Jakarta, CNBC Indonesia - Femisida masih jadi istilah yang asing dalam sistem hukum dan kebijakan publik di sebagian besar negara Asia Tenggara. Padahal, femisida banyak terjadi di sekitar kita.
Berdasarkan Sidang Umum Dewan HAM PBB, femisida adalah pembunuhan terhadap perempuan yang didorong oleh kebencian, dendam, penaklukan, penguasaan, penikmatan dan pandangan terhadap perempuan sebagai kepemilikan sehingga boleh berbuat sesuka hatinya.
Jakarta Feminist mencatat ada 204 kasus femisida sepanjang tahun 2024 di Indonesia. Sebagian besar pelaku adalah laki-laki yang memiliki hubungan dekat dengan korban.
"Ketika perempuan dibunuh karena dia perempuan, itu adalah femisida, tapi karena tidak dinamai, maka ia tak terlihat sebagai persoalan sistemik," kata Chandy dalam diskusi publik dan perilisan data femisida yang dilakukan hybrid dari Jakarta pada Senin (30/6/2025).
Chandy menyebut, negara-negara Asia Tenggara umumnya memiliki data kematian perempuan, namun sangat sedikit yang melakukan analisis berdasarkan motif gender. "Statistik saja tidak cukup. Tanpa analisis berbasis gender, korban hanya akan jadi angka. Kita tak akan pernah tahu pola kekerasan yang mengarah pada pembunuhan," ujarnya.
"Kalau tidak dinamai, maka tidak dianalisis. Kalau tidak dianalisis, tidak bisa dicegah," tegasnya.
Dalam paparannya, Siti memetakan berbagai bentuk femisida di Indonesia, mulai dari kekerasan pasangan intim yang berujung pada pembunuhan, hingga pembunuhan dengan unsur kekerasan seksual sebelum dan sesudah korban meninggal. Ia juga menyoroti bagaimana pornografi, konsumsi alkohol, dan relasi kuasa turut memperparah risiko kekerasan ekstrem terhadap perempuan.
Fakta lapangan menunjukkan, sebagian besar korban berusia 18-35 tahun. Banyak diantaranya dibunuh dengan cara-cara brutal, termasuk dipukul benda tumpul, ditusuk, dibakar, bahkan dimutilasi.

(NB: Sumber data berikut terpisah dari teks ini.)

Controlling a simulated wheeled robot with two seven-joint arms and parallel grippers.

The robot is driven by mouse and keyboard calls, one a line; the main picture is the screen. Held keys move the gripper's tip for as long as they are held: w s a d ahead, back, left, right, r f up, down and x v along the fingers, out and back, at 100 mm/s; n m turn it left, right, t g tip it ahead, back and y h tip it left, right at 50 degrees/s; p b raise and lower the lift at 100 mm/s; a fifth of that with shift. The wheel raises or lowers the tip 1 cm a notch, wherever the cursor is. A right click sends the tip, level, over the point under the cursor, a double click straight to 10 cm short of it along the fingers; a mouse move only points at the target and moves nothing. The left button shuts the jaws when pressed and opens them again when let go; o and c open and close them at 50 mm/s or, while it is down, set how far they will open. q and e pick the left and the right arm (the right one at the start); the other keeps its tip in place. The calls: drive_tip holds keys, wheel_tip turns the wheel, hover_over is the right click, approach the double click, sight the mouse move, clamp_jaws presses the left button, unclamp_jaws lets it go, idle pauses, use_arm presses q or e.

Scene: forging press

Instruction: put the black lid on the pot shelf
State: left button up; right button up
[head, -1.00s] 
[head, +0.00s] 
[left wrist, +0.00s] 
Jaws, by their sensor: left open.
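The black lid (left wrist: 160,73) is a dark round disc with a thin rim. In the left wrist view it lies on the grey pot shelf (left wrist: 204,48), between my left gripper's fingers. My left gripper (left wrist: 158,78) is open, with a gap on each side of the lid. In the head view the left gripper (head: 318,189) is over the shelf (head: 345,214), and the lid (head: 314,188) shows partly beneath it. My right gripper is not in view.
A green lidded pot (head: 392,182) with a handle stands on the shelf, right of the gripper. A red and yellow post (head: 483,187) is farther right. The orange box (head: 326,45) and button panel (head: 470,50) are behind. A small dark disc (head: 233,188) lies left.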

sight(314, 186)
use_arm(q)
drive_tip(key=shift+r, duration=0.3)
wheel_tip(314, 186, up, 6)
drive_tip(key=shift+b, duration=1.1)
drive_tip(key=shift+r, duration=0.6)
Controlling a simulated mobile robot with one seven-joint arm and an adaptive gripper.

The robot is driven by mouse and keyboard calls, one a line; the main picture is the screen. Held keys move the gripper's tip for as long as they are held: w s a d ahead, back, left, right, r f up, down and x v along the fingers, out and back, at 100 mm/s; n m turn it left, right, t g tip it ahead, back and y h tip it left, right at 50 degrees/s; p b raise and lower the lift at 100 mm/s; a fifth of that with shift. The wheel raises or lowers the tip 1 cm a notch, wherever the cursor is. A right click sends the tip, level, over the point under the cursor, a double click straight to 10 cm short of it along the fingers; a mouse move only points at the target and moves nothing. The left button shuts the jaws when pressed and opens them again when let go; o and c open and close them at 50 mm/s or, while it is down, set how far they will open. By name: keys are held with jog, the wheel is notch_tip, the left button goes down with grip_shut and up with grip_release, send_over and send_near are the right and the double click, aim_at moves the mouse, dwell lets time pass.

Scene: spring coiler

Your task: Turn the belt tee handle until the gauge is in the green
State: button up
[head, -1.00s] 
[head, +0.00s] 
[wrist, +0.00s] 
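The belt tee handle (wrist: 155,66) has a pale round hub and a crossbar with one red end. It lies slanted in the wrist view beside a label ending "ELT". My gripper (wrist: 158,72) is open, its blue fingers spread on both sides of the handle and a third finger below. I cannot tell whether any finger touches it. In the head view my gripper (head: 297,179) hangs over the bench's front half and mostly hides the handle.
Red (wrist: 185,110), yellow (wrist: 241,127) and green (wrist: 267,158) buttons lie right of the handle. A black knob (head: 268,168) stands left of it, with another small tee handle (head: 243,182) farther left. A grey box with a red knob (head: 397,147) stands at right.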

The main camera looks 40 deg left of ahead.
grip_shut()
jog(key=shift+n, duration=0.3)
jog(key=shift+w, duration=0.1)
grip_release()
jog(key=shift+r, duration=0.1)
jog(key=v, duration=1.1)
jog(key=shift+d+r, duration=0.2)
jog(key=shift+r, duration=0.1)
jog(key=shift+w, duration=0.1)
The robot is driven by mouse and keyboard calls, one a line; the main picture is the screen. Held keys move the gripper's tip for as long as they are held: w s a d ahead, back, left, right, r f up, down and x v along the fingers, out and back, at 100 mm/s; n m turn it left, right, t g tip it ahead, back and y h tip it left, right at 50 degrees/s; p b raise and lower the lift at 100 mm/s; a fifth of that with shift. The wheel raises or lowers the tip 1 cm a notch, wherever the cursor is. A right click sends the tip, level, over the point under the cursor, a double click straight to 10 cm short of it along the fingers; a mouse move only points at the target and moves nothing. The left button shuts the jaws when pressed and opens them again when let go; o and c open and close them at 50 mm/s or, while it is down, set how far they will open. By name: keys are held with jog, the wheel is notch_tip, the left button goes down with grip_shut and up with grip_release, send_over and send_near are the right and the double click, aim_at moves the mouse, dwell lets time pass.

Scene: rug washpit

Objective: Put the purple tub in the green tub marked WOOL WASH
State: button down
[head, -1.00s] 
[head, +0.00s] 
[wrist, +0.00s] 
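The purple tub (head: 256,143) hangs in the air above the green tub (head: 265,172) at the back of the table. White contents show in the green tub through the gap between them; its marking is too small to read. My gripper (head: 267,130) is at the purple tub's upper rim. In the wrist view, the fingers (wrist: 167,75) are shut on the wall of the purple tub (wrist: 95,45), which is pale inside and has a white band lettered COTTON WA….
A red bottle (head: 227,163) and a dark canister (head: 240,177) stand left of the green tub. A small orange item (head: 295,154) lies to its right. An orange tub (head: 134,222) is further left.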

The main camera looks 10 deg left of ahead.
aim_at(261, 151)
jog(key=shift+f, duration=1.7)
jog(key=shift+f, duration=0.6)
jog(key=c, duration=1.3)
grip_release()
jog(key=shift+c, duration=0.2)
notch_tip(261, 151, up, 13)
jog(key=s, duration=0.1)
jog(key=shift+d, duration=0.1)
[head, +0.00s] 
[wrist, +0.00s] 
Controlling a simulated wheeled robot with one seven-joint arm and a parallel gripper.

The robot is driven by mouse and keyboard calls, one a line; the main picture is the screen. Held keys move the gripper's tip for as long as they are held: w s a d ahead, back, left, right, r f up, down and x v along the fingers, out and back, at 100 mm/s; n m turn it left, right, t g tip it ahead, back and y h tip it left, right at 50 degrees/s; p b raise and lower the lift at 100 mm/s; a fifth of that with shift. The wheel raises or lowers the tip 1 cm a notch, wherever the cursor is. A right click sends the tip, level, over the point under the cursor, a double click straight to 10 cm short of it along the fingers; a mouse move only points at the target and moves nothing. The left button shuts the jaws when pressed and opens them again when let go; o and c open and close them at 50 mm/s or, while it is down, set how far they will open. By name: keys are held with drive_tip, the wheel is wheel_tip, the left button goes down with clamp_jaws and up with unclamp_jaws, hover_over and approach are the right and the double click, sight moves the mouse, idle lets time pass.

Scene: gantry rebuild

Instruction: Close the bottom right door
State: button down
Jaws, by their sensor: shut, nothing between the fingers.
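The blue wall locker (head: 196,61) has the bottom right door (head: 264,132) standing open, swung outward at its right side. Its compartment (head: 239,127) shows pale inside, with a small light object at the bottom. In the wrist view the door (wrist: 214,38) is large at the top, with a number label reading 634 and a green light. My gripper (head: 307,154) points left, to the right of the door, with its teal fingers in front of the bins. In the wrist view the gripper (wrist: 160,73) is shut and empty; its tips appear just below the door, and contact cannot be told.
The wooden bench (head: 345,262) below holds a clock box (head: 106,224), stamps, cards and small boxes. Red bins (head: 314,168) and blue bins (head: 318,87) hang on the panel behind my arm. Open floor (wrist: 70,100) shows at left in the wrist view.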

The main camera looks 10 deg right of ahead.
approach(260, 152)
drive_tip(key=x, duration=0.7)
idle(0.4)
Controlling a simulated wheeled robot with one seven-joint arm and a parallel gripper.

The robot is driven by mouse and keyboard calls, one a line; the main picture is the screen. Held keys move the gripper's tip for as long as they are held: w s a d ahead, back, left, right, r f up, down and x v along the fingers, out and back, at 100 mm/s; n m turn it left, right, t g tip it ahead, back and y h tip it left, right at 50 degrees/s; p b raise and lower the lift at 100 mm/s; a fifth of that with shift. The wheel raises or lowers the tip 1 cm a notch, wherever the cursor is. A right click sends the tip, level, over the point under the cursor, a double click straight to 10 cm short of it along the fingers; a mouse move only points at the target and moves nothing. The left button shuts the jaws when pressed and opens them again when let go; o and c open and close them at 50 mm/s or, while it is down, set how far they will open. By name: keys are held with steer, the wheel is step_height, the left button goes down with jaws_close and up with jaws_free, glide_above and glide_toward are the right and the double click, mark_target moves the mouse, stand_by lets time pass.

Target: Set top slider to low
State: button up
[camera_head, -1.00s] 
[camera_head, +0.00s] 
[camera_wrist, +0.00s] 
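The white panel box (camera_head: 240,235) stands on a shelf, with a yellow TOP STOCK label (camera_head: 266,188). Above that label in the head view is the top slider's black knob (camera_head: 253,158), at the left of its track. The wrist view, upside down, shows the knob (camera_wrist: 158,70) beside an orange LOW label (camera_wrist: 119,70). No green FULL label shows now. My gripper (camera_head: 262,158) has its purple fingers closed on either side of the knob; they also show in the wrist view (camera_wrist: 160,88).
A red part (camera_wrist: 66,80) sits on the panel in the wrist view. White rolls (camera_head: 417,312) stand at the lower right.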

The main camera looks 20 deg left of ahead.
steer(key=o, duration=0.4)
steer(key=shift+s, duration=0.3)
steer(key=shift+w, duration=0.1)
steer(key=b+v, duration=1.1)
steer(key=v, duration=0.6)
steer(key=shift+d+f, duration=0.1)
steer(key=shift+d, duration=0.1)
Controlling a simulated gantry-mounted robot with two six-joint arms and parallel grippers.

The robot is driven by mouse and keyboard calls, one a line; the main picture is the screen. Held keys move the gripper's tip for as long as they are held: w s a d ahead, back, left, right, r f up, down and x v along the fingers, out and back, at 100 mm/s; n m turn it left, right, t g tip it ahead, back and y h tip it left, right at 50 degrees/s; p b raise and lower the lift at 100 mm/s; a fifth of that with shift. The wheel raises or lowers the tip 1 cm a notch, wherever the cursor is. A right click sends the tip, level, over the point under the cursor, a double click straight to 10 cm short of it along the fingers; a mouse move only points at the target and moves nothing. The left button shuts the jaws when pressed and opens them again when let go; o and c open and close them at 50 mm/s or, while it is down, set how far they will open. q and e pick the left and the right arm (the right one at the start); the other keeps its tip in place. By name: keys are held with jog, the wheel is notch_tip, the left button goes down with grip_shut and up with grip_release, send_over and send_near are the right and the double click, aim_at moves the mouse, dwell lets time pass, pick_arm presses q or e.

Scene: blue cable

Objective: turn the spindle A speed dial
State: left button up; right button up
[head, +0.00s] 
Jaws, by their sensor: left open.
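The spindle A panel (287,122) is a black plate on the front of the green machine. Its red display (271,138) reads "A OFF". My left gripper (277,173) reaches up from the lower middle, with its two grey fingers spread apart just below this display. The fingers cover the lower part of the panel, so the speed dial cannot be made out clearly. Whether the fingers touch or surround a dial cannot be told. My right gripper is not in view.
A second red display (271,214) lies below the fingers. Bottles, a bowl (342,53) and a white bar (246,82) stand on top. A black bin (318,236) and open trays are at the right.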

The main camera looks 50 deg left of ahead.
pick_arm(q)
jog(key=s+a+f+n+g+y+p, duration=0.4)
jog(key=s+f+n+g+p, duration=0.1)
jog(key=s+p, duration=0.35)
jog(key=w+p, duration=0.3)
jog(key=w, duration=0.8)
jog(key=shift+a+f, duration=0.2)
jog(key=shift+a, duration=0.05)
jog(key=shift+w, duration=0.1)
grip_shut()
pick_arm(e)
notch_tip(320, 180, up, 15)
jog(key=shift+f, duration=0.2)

"Tubuh perempuan dalam masyarakat patriarkal sering kali dianggap sebagai objek kepemilikan dan kekuasaan. Ini akar dari femisida," ujar Siti.
Chandy menambahkan, untuk mengatasi femisida, negara harus terlebih dahulu mengakui bahwa ini bukan sekadar kejahatan biasa, melainkan pelanggaran hak asasi manusia. "Femisida bisa dicegah. Tapi upaya penyelamatan hanya dimulai ketika kita cukup peduli untuk menamai kekerasan, melihat polanya, dan membangun sistem pencegahan," katanya.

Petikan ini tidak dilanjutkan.